- MATERIAL
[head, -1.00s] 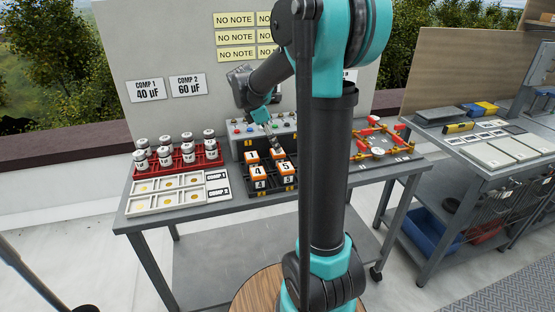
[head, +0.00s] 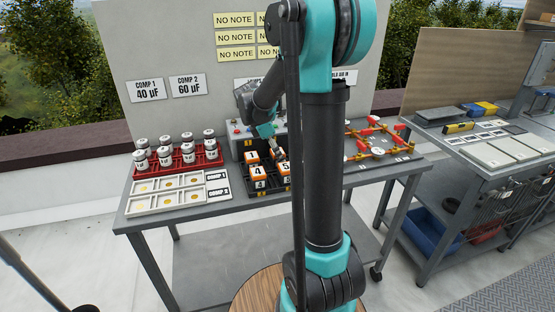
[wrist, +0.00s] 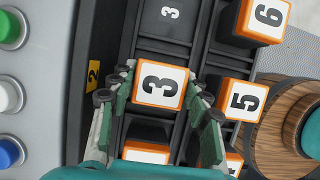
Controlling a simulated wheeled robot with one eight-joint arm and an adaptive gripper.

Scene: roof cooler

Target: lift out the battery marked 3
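The battery marked 3 (wrist: 160,83) is an orange block with a white top, upright in the dark rack (head: 266,190). My gripper (wrist: 161,88) points down at it, with one fingertip close along each side. Whether the fingers press on it is not clear. In the head view my gripper (head: 279,152) is over the back row of the rack, behind battery 5 (head: 285,167), and hides most of battery 3. In the wrist view battery 5 (wrist: 244,99) stands right of battery 3, and an empty slot marked 3 (wrist: 172,14) is above it.
Battery 6 (wrist: 262,18) and battery 4 (head: 258,170) stand close by in the rack. A panel with coloured buttons (wrist: 10,95) borders it. A red rack of white canisters (head: 175,158) and a white tray (head: 165,196) are to the left, a red-yellow frame (head: 378,142) to the right.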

- WRITTEN PROBLEM
Restate the data above word for word. Skip every picture.

- ANSWER FOR THE TASK
[head, -1.00s] 
[head, +0.00s] 
[wrist, +0.00s] 
Controlling a simulated wheeled robot with one eight-joint arm and an adaptive gripper.

Scene: roof cooler

Target: lift out the battery marked 3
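The battery marked 3 (wrist: 160,83) is an orange block with a white top, upright in the dark rack (head: 266,190). My gripper (wrist: 161,88) points down at it, with one fingertip close along each side. Whether the fingers press on it is not clear. In the head view my gripper (head: 279,152) is over the back row of the rack, behind battery 5 (head: 285,167), and hides most of battery 3. In the wrist view battery 5 (wrist: 244,99) stands right of battery 3, and an empty slot marked 3 (wrist: 172,14) is above it.
Battery 6 (wrist: 262,18) and battery 4 (head: 258,170) stand close by in the rack. A panel with coloured buttons (wrist: 10,95) borders it. A red rack of white canisters (head: 175,158) and a white tray (head: 165,196) are to the left, a red-yellow frame (head: 378,142) to the right.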

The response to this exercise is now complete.